_Written instruction_
Print exactly, please, the lines from the top of the entries below up to and including the line with "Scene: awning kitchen", and nothing else; pictures are excluded.

[Lines of data]
[start]

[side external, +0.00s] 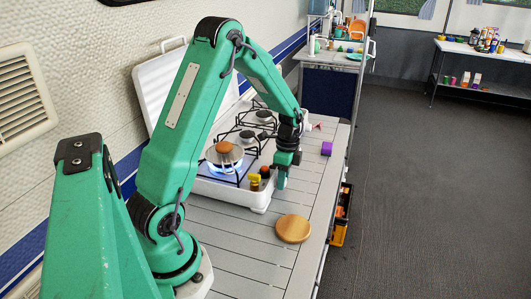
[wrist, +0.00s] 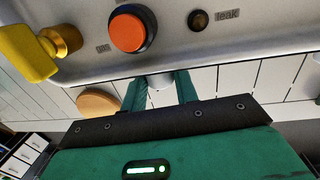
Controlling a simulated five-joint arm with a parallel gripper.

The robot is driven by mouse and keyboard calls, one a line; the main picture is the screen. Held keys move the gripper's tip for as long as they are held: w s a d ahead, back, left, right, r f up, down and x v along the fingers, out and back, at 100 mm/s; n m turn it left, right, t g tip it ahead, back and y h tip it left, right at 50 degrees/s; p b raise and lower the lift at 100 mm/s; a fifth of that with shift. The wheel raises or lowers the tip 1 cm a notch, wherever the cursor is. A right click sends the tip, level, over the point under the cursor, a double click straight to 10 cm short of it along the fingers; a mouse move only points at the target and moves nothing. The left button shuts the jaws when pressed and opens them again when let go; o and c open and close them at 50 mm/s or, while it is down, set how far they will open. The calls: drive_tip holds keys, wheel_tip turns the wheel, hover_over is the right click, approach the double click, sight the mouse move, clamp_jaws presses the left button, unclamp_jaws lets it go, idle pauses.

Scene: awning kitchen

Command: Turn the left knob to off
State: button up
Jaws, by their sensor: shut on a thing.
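A yellow knob (wrist: 40,48) sits on the stove's front panel at the left of the wrist view. In the side view it shows small and yellow (side external: 254,181), low on the white stove (side external: 236,194). My gripper (wrist: 160,92) is apart from this knob, to its right and below the panel edge in the wrist view. Its fingers stand on either side of a pale rounded thing (wrist: 160,78) that I cannot identify. In the side view my gripper (side external: 282,178) points down at the stove's front. A blue flame (side external: 223,168) burns under a pan (side external: 224,154).
An orange button (wrist: 128,31) and a small dark lamp (wrist: 198,20) marked "leak" are on the panel. A round wooden board (side external: 293,228) lies on the slatted counter. A purple cylinder (side external: 326,148) stands right of my gripper.

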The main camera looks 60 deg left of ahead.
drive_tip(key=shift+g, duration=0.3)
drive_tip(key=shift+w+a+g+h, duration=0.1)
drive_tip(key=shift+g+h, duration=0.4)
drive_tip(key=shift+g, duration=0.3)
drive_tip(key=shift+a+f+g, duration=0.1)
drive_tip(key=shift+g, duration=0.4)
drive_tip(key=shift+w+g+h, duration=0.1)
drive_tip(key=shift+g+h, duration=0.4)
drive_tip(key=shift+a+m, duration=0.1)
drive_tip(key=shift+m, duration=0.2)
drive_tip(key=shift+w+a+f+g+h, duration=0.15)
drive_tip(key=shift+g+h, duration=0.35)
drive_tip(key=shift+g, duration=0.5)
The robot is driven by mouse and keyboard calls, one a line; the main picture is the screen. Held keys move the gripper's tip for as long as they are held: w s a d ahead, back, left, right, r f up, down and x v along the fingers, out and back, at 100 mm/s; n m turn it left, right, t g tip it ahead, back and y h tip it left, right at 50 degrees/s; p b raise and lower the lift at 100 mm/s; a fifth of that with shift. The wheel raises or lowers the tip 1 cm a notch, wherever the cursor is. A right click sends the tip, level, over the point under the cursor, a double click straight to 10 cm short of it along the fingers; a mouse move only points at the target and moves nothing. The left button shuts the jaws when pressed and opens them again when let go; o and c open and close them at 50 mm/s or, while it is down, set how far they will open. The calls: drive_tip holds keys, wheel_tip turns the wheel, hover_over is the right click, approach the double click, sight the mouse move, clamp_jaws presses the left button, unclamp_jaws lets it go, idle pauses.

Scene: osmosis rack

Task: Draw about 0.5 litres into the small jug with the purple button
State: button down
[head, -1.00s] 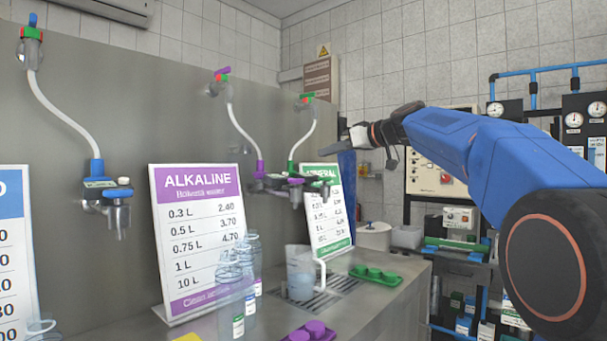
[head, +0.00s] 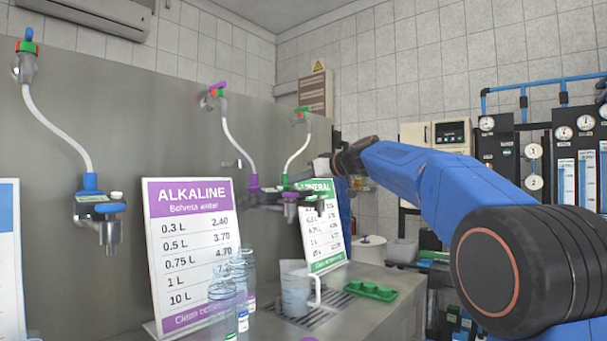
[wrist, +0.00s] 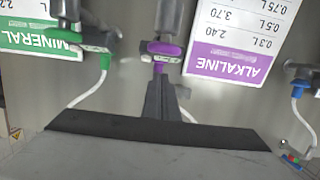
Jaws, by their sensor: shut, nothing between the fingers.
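The small clear jug (head: 295,292) with its handle stands upright on the drip grate, below the purple and green dispensers. The purple-collared dispenser (head: 254,184) hangs on a white hose from the steel panel. It also shows upside down in the wrist view, with its purple collar (wrist: 162,48). The purple button is not clearly visible. The jug's contents are unclear.
The green dispenser (head: 292,186) is close beside the purple one. The blue dispenser (head: 100,205) hangs further left. The ALKALINE sign (head: 190,245), clear bottles (head: 224,305) and a green tray (head: 372,291) stand around the jug. Gauges and pipes fill the right.

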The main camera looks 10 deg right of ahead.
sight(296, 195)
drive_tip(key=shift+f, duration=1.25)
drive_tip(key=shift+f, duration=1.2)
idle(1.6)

[end]

_Task result_
[side external, +0.00s] 
[wrist, +0.00s] 
Controlling a simulated five-joint arm with a parallel gripper.

The robot is driven by mouse and keyboard calls, one a line; the main picture is the screen. Held keys move the gripper's tip for as long as they are held: w s a d ahead, back, left, right, r f up, down and x v along the fingers, out and back, at 100 mm/s; n m turn it left, right, t g tip it ahead, back and y h tip it left, right at 50 degrees/s; p b raise and lower the lift at 100 mm/s; a fifth of that with shift. The wheel raises or lowers the tip 1 cm a notch, wherever the cursor is. A right click sends the tip, level, over the point under the cursor, a double click straight to 10 cm short of it along the fingers; a mouse move only points at the target and moves nothing. The left button shuts the jaws when pressed and opens them again when let go; o and c open and close them at 50 mm/s or, while it is down, set how far they will open. The calls: drive_tip holds keys, wheel_tip turns the wheel, hover_over is the right click, approach the double click, sight the mouse move, clamp_jaws presses the left button, unclamp_jaws lets it go, idle pauses.

Scene: awning kitchen

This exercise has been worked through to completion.